SAS/Enterprise Guide, the Analyst's swiss knife
August 09, 2018

SAS/Enterprise Guide, the Analyst's swiss knife

Mathieu Gaouette | TrustRadius Reviewer
Score 9 out of 10
Vetted Review
Verified User

Overall Satisfaction with SAS Enterprise Guide

SAS Enterprise Guide is used in several business units including marketing, HR, risk (all units). At a high level, it is used for data preparation for analytics developments (models, segmentation, forecasting, ...) and also for ad-hoc queries and data exploration. Being a 4th level programing language, a lot of business users like it. It is somewhat easy and quick to learn. SAS/Enterprise guide brings that ease at the next level with lots of built-in tasks that can be used instead of code.
So in terms of business problems, let's say that SAS/Enterprise Guide is a tool to answer business questions whichever they are.
  • Get detailed information about a datasource quickly with built in statistical tasks.
  • Join data from different of different nature from multiple sources (provided you have the associated SAS/Access component).
  • Structure projects with a visual interface and allow dependencies between them. Easy to structure and maintain.
  • I would like to see advance interactions with external databases to be able to kill ongoing queries from SAS. As of now, you can stop pretty much any ongoing process besides the one running on a remote database (killing SAS/EG doesn't stop the remote process)
  • When creating prompts for programs, it would be nice to be able to have conditional prompts (based on the selection of other prompts).
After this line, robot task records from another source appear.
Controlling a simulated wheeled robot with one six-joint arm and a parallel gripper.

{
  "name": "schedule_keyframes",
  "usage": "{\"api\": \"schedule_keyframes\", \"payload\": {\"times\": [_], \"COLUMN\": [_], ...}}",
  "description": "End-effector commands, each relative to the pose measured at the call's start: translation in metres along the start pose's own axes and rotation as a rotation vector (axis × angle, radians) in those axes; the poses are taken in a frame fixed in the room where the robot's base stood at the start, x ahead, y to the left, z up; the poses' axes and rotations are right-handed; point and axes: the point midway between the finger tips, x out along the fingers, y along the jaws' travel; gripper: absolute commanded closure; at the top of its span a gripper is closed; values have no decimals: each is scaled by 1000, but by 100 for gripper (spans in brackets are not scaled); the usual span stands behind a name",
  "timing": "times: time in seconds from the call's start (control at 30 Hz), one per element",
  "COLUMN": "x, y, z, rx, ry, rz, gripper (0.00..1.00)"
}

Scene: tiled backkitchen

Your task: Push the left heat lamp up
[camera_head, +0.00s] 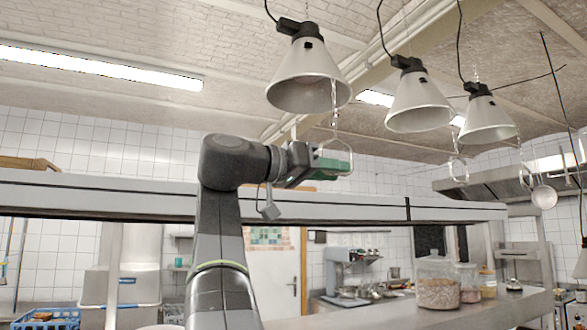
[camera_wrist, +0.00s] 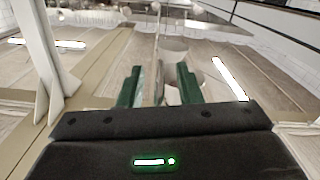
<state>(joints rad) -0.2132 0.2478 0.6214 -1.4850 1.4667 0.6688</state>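The left heat lamp (camera_head: 308,78) is a pale metal cone with a black top, hanging from a black cord. A thin metal handle (camera_head: 334,121) hangs below it and ends in a loop. My gripper (camera_head: 340,160) is below this lamp, at the level of the handle's loop, with green fingers. In the wrist view the two fingers (camera_wrist: 159,88) stand apart, and a thin, pale upright piece shows between them. It looks like the handle, but I cannot tell whether either finger touches it.
The middle lamp (camera_head: 419,102) and right lamp (camera_head: 487,119) hang to the right, the middle one with its own loop handle (camera_head: 458,168). A long grey shelf (camera_head: 120,195) runs behind my arm. Glass jars (camera_head: 437,283) stand on the counter at lower right.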

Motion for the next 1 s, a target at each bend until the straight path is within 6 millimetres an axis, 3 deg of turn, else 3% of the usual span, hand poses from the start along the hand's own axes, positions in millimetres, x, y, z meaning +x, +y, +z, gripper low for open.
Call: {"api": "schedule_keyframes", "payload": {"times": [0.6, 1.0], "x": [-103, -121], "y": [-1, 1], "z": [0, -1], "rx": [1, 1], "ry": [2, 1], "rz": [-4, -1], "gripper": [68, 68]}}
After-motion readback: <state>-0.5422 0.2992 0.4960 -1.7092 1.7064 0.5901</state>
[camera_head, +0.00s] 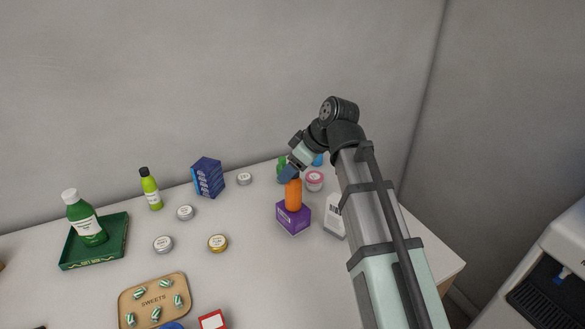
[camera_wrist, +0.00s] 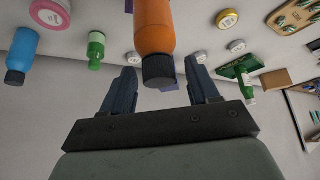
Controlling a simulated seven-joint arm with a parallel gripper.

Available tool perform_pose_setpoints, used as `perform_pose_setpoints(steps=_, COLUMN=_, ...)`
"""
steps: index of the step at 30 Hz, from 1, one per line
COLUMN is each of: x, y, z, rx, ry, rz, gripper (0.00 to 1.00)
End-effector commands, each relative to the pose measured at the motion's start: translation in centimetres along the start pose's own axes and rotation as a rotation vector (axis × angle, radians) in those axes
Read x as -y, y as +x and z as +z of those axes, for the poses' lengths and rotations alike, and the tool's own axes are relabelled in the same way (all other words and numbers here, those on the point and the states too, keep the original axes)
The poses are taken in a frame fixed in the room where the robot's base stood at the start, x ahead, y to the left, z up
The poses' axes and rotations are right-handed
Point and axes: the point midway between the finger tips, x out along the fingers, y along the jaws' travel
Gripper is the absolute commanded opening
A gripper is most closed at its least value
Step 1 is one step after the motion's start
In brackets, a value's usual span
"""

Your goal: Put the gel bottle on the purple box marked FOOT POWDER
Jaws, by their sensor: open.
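An orange bottle (camera_head: 293,196) stands upright on top of the purple box (camera_head: 293,219) in the head view; its label is not visible, so I cannot read whether it says gel. My gripper (camera_head: 289,174) is at the bottle's top and hides its cap. In the wrist view the orange bottle (camera_wrist: 154,25) has a black cap that sits between the spread fingers of my gripper (camera_wrist: 160,72), with gaps on both sides. The jaws are open. The box is mostly hidden behind the bottle there.
A white box (camera_head: 334,217) stands close right of the purple box. A pink-lidded jar (camera_head: 314,180) and a blue bottle (camera_wrist: 22,55) are behind. Several tins, a navy box (camera_head: 208,178), a lime bottle (camera_head: 150,189) and a green tray (camera_head: 120,236) with a bottle are left.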

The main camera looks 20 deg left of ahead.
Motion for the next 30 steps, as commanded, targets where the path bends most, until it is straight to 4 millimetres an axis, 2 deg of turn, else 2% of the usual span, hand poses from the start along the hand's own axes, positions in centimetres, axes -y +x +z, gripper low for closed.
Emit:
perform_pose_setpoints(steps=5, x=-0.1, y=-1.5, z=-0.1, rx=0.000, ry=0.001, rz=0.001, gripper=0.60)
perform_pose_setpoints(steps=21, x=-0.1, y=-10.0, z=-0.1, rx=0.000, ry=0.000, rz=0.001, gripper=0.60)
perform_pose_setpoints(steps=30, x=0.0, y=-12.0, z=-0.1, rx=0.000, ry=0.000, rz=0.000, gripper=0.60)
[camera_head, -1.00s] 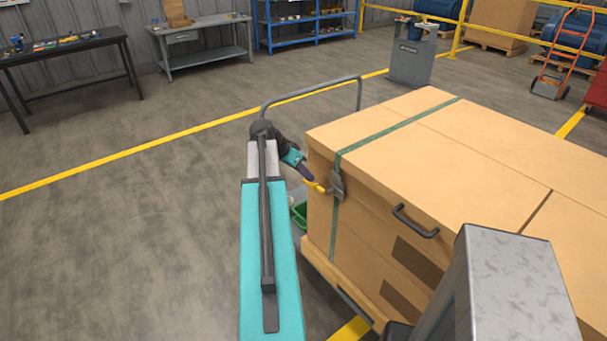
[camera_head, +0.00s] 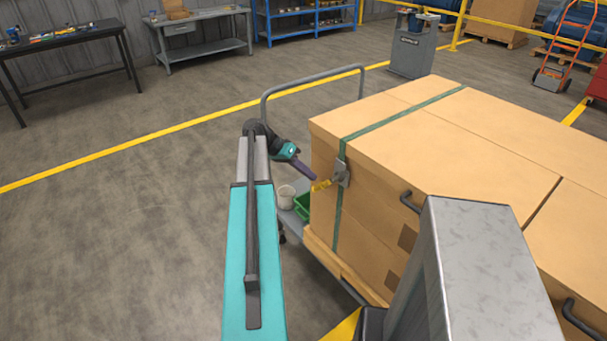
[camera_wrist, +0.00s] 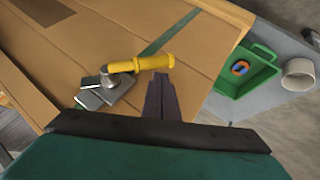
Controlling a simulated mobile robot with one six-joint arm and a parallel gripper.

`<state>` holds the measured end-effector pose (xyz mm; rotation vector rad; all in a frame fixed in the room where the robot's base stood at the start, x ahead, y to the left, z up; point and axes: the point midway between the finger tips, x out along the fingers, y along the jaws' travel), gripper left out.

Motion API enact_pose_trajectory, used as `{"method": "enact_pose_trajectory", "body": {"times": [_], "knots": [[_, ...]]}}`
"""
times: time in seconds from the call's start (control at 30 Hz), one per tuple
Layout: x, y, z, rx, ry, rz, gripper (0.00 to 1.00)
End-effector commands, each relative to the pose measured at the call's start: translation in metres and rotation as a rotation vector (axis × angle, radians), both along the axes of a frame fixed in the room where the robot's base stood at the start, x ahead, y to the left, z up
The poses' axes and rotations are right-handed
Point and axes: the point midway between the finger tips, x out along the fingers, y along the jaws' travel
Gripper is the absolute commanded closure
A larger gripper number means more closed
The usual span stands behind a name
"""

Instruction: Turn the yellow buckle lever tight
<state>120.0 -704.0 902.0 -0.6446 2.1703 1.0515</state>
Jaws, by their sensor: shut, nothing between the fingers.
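The yellow buckle lever (camera_head: 321,185) sticks out from a grey metal buckle (camera_head: 342,174) on the side of the large cardboard box (camera_head: 330,220). A green strap (camera_head: 384,122) runs over the box top and down through the buckle. In the wrist view the yellow lever (camera_wrist: 140,64) points right from the grey buckle (camera_wrist: 104,88). My gripper (camera_head: 314,178) is shut and empty. Its dark fingertips (camera_wrist: 161,76) lie just below the lever's free end in the wrist view. Whether they touch the lever I cannot tell.
The floor at left is clear.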

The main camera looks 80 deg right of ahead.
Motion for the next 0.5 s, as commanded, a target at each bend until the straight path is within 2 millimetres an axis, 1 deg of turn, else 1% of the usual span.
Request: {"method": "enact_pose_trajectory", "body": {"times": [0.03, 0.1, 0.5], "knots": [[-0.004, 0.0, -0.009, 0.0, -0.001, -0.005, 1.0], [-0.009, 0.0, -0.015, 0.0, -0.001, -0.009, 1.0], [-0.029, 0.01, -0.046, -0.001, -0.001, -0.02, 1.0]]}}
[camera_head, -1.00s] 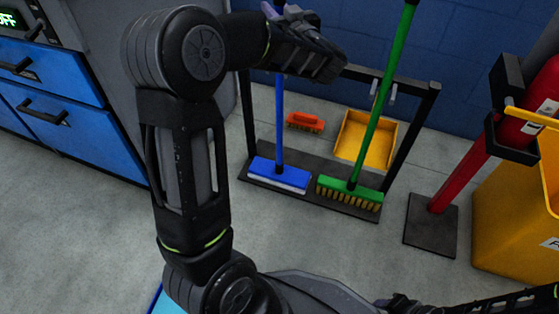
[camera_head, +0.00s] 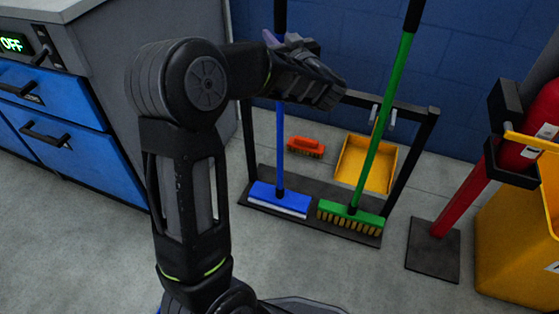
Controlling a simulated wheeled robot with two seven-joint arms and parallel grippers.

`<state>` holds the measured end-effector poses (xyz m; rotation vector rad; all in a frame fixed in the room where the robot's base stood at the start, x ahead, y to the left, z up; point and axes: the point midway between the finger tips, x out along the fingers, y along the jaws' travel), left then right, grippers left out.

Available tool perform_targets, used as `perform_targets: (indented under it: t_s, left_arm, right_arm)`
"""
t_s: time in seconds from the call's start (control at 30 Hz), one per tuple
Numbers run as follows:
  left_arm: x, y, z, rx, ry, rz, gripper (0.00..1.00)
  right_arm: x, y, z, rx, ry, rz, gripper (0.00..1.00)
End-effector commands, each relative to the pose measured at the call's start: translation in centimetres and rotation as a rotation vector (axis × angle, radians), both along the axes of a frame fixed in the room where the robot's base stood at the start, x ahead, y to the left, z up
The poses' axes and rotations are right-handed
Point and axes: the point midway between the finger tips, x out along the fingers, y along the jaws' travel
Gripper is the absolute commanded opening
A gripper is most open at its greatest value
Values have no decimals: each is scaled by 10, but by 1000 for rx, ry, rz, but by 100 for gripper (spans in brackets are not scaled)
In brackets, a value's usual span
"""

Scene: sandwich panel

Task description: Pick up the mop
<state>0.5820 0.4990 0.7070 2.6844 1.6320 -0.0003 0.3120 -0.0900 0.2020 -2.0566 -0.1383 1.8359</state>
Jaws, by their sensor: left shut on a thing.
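The mop has a blue pole (camera_head: 279,140) with a dark upper grip (camera_head: 280,15) and a blue head with a white strip along its lower front (camera_head: 278,199). It stands upright, its head at the base of a dark rack. My left gripper (camera_head: 282,46) is shut on the mop's pole high up, below the dark grip. The gripper body and wrist hide part of the pole and much of the fingers. My right gripper is out of view.
The dark rack (camera_head: 433,135) also holds a green brush (camera_head: 352,215), leaning right. An orange hand brush (camera_head: 305,147) and a yellow dustpan (camera_head: 365,165) are behind. A red post (camera_head: 460,200) and yellow bin (camera_head: 515,240) stand right, blue drawers (camera_head: 75,160) left.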

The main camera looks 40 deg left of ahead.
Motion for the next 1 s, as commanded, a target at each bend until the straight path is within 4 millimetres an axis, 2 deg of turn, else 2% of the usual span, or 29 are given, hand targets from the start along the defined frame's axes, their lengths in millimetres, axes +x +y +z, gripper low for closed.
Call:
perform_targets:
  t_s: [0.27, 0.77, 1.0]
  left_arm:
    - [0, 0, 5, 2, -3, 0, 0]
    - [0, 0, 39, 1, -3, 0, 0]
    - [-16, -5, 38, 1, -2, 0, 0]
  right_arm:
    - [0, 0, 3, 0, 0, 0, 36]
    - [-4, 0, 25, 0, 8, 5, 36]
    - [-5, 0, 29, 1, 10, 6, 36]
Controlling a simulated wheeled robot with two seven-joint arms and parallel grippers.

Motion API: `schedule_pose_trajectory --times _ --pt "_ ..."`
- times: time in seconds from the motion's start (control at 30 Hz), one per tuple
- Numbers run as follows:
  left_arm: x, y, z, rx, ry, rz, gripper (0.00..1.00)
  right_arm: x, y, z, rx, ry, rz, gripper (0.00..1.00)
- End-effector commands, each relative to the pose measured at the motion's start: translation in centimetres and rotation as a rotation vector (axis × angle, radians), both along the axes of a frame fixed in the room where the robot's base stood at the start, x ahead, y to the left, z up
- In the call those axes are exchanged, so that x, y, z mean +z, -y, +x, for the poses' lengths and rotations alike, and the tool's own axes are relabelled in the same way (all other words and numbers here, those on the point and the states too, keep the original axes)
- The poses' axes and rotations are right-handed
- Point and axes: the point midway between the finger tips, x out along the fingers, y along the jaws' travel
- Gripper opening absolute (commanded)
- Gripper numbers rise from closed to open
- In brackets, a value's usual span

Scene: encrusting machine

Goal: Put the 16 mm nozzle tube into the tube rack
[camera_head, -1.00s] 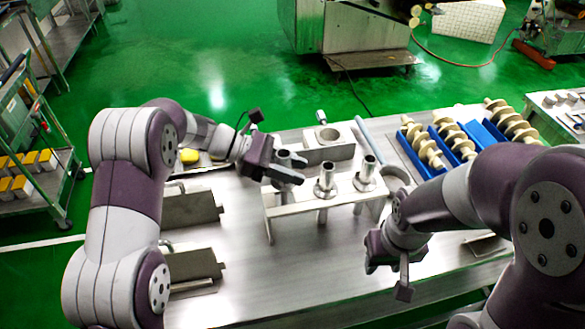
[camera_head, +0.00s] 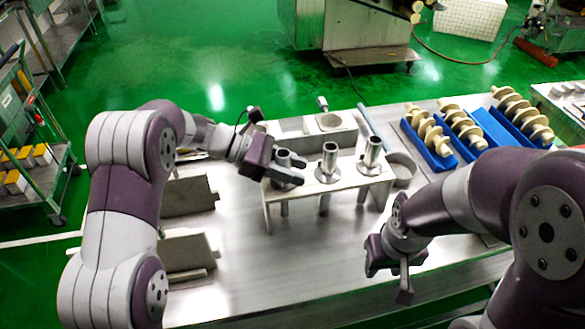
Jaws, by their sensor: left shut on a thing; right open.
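The tube rack (camera_head: 345,182) is a metal stand on the table, its flat top carrying the tubes. One flanged metal tube (camera_head: 328,160) stands upright in its middle and another tube (camera_head: 370,156) at its right. My left gripper (camera_head: 290,172) is shut on a third nozzle tube (camera_head: 283,157) at the rack's left end. The tube looks upright, and its lower part shows below the rack top. The fingers hide its middle, so I cannot tell whether its flange rests on the rack. My right gripper (camera_head: 388,272) is open and empty, right of and nearer than the rack.
Blue trays (camera_head: 436,158) with cream augers are at the back right. Metal boxes (camera_head: 187,252) lie at left. The table's front middle is clear.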

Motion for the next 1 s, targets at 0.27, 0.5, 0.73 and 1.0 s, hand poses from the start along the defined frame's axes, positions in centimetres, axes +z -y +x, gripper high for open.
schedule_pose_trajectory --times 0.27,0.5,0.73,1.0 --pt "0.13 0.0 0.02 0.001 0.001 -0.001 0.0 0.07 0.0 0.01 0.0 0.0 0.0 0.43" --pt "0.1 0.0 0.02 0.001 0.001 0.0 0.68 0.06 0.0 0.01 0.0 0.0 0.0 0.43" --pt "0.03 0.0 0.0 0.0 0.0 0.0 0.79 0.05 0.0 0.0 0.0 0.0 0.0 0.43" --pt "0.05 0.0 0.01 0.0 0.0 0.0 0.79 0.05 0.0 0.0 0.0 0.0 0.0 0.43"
The prompts are clearly a recent feature and constantly under development but I wish it would be more powerful.
  • More of a SAS metadata issue but when loading SAS/EG (first connection to the server), it takes a few seconds which feels like a long time. I really don't understand why the initialization of the session can take so long. Don't get me wrong, this has no real impact on productivity but that 10s delay just feels really like eternity when you want to run some code in a new session.
  • Positive (cost): SAS made a bundle that include unlimited usage of SAS/Enterprise Guide with a server solution. That by itself made the company save a lot of money by not having to pay individual licences anymore.
  • Positive (insight): Data analysts in business units often need to crunch data and they don't have access to ETL tools to do it. Having access to SAS/EG gives them that power.
  • Positive (time to market): Having the users develop components with SAS/EG allows for easier integration in a production environment (SAS batch job) as no code rework is required.
I haven't used SPSS myself but from what I was told, integration of data was much more limited and not easy to used.
Also, the number of people with SPSS knowledge is less than the number of SAS users so finding workforce can be an issue.
The whole SAS solution just made much more sense (more integrated, easier to work with, easier to find people to work with it).
SAS/Enterprise Guide is a great tool to give to an analyst in a company. I call it the swiss knife of analytics. It allows lots of functionalities from the integration of data and transformation to predictive modeling (if you have the Stat module).
I recommend it for ad-hoc data querying and manipulations.
For ETL processes, I suggest going with a proper ETL software that has data tracability.
As for reporting, it will work just fine but don't expect the same levels of customizations and "wow" as reporting softwares such as Tableau.